Dans le naufrage de Calonne, ce furent ses débris qu’il parut avoir ramassés ; ce furent ses édits du timbre et de l’impôt territorial qu’il présenta au Parlement. Il pouvoit se faire un appui de l’autorité des notables ; et, entre les deux grands écueils des États généraux et de la banqueroute, il avoit un puissant moyen de les réduire à reconnoître la nécessité des impôts. Il ne sut que les renvoyer. Rien ne fut statué ni conclu dans cette assemblée.

Il entendoit le cri de la nation qui demandoit le rappel de Necker ; et, en le sollicitant lui-même auprès du roi, il se fût honoré, il se fût affermi dans la place éminente qu’il occupoit, il se fût soulagé du fardeau des finances, il eût assuré son repos, fait bénir son élévation, couvert d’un voile de dignité l’indécence de sa fortune, dissimulé tout à son aise son oisive incapacité ; en un mot, il se fût conduit en homme habile et en honnête homme. Il n’en eut jamais le courage. Cette fatale peur d’être effacé, d’être primé, le lui ôta. Inutilement ses amis le pressoient d’appeler à son secours l’homme invoqué par la voix publique : il répondoit : « Le roi et la reine n’en veulent pas. — Il dépend de vous, lui dit Montmorin, de persuader à la reine que Necker vous est nécessaire, et moi je me fais fort de le persuader au roi. » Brienne, pressé de si près, répondit : « Je puis m’en passer.

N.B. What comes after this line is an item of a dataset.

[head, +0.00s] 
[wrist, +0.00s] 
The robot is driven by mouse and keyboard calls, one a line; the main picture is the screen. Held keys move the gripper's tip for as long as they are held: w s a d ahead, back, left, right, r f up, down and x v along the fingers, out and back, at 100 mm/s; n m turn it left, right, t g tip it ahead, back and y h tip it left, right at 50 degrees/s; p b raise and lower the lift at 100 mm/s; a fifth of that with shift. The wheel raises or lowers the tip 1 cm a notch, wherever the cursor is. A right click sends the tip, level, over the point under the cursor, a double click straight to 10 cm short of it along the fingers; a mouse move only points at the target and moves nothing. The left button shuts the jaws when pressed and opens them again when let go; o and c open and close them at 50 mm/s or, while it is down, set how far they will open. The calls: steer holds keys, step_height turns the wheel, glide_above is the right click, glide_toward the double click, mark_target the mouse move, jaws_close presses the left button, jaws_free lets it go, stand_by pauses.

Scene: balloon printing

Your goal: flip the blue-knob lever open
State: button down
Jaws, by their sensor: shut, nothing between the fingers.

Ainsi périssent les empires.

Importuné d’entendre le public demander Necker avec instance, il se plaisoit à le voir en butte à des écrivains faméliques, qu’il payoit, disoit-on, pour le calomnier. Cependant il se voyoit perdu dans le vide de ses idées. En moins de cinq mois, il essaya de deux contrôleurs généraux, Villedeuil et Lambert ; tous les deux furent sans ressource. Un nouveau conseil des finances, un comité consultatif, tout lui étoit bon, excepté Necker, et tout lui étoit inutile. Jusqu’aux dernières extrémités, il crut pouvoir user d’expédiens ; rien ne lui réussit. Egaré, flottant sans boussole, et ne sachant quel mouvement donner au timon de l’État, enfin, dans sa conduite et dans son caractère, toujours opposé à lui-même, irrésolu dans sa témérité, pusillanime dans son audace ; osant tout, abandonnant tout presque aussitôt après l’avoir osé, il ne cessa de compromettre et d’affoiblir l’autorité royale, et se rendit à la fois lui-même odieux par son despotisme, méprisable par son étourderie et par son instabilité.

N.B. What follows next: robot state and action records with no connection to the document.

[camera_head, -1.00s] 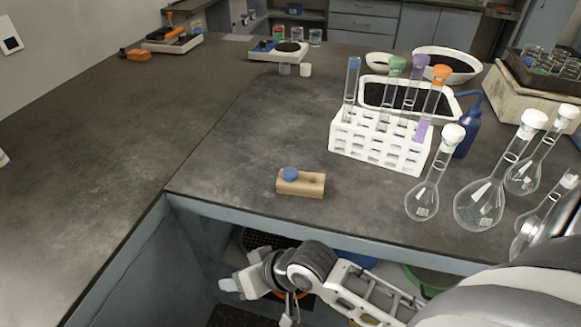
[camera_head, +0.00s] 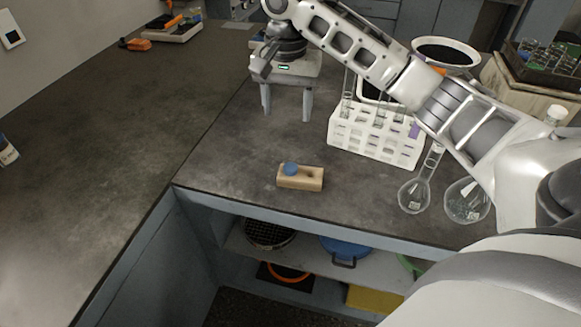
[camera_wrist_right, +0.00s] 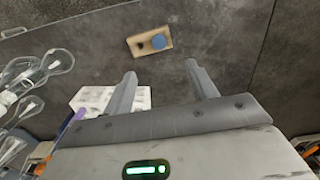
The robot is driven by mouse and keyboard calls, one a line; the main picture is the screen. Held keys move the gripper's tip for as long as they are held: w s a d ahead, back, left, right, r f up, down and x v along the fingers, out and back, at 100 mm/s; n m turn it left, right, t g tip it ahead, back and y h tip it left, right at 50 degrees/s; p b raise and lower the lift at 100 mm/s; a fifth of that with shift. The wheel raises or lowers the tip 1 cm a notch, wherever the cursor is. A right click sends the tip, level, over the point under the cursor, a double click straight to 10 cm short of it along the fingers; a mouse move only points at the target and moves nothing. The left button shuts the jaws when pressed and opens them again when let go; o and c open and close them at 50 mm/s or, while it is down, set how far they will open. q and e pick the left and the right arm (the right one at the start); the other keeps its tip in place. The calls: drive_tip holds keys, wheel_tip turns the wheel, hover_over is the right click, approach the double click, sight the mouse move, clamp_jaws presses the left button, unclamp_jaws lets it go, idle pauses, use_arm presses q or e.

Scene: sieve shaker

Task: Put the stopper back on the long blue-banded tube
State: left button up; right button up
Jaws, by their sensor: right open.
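A blue stopper (camera_head: 291,169) sits on a small wooden block (camera_head: 312,178) near the front edge of the bench. Both also show in the right wrist view, the stopper (camera_wrist_right: 158,41) at the right part of the block (camera_wrist_right: 140,48). My right gripper (camera_head: 287,112) is open and empty above the bench, behind the block, its fingers pointing down. The white rack (camera_head: 372,140) stands to the right with several tubes in it. My right arm hides the tube tops, including that of the tube at the rack's left end (camera_head: 347,98). My left gripper is not in view.
A black-filled bowl (camera_head: 446,52) is at the back. The bench around the block and to its left is clear. A shelf with a blue lidded item (camera_head: 345,250) lies below the bench.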

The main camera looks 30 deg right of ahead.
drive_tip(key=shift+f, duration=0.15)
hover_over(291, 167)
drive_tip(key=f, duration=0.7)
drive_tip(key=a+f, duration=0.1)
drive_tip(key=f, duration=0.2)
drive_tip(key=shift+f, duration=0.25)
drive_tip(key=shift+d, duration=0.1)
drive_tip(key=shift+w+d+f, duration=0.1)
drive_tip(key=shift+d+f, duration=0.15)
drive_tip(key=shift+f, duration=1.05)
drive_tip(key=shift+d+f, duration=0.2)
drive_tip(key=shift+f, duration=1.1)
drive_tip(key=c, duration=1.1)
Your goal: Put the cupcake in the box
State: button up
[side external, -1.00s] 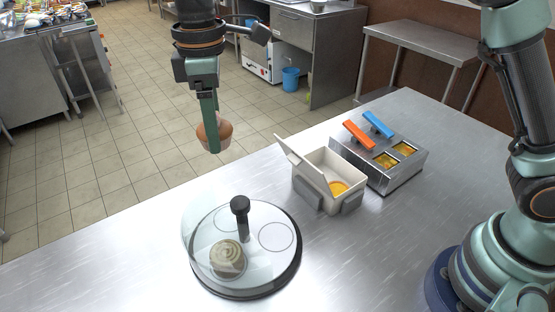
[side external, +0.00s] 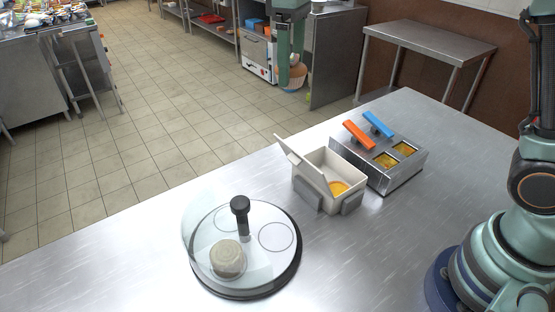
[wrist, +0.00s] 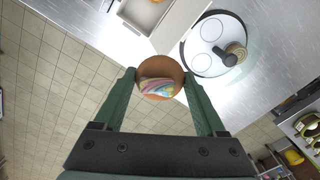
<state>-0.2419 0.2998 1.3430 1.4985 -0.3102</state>
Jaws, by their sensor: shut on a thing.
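My gripper (wrist: 160,88) is shut on the cupcake (wrist: 160,78), which has a brown cup and colourful swirled frosting. In the side view my gripper (side external: 291,80) is high above the table, with the cupcake (side external: 296,77) partly hidden behind a finger. The box (side external: 316,172) is cream coloured, stands on the steel table and has its lid raised at the left. A round yellow-orange thing lies inside it. The box also shows at the top of the wrist view (wrist: 138,20). The cupcake is well above the box and apart from it.
A round stand (side external: 270,262) with a clear cover, black knob and a swirled roll (side external: 228,258) is left of the box. A steel container (side external: 400,175) with orange and blue handles stands close behind the box at the right. The table (side external: 120,265) is clear at the left.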

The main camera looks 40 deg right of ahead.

Pour gagner la faveur publique, il débuta par vouloir établir des assemblées provinciales ; et, en les rendant électives et dépendantes de la commune, il fit légèrement et sans aucune réflexion ce qui en auroit demandé le plus. Tout despotique qu’il étoit, il eût voulu se montrer populaire et passer pour républicain. Il soutint mal ce personnage.

Après avoir congédié les notables, il envoya au Parlement ses deux édits du timbre et de l’impôt territorial, comme s’ils avoient dû passer de prime abord, sans aucune difficulté. Ce fut là cependant que de jeunes têtes bouillantes commencèrent à remuer ces bornes respectables, ces questions de droit public, si critiques, si délicates, qu’on agita bientôt avec tant de chaleur et de témérité ; mais il ne s’en mit point en peine. Il parut même, durant les séances et les débats du Parlement, avoir oublié son talent favori, l’adresse et l’insinuation. Nulle négociation, aucune conférence, aucune voie ouverte aux moyens de conciliation ; il voulut tout franchir, tout enlever de vive force. Tant d’arrogance et de roideur souleva la magistrature, et, dans tous les parlemens du royaume, fut prise en même temps la résolution de rebuter les nouveaux édits avant qu’on les y eût envoyés ; mais à cette insurrection qui menaçoit l’autorité royale Brienne n’opposa que le dédain des voies conciliatrices, et l’abandon de la chose publique au hasard des événemens.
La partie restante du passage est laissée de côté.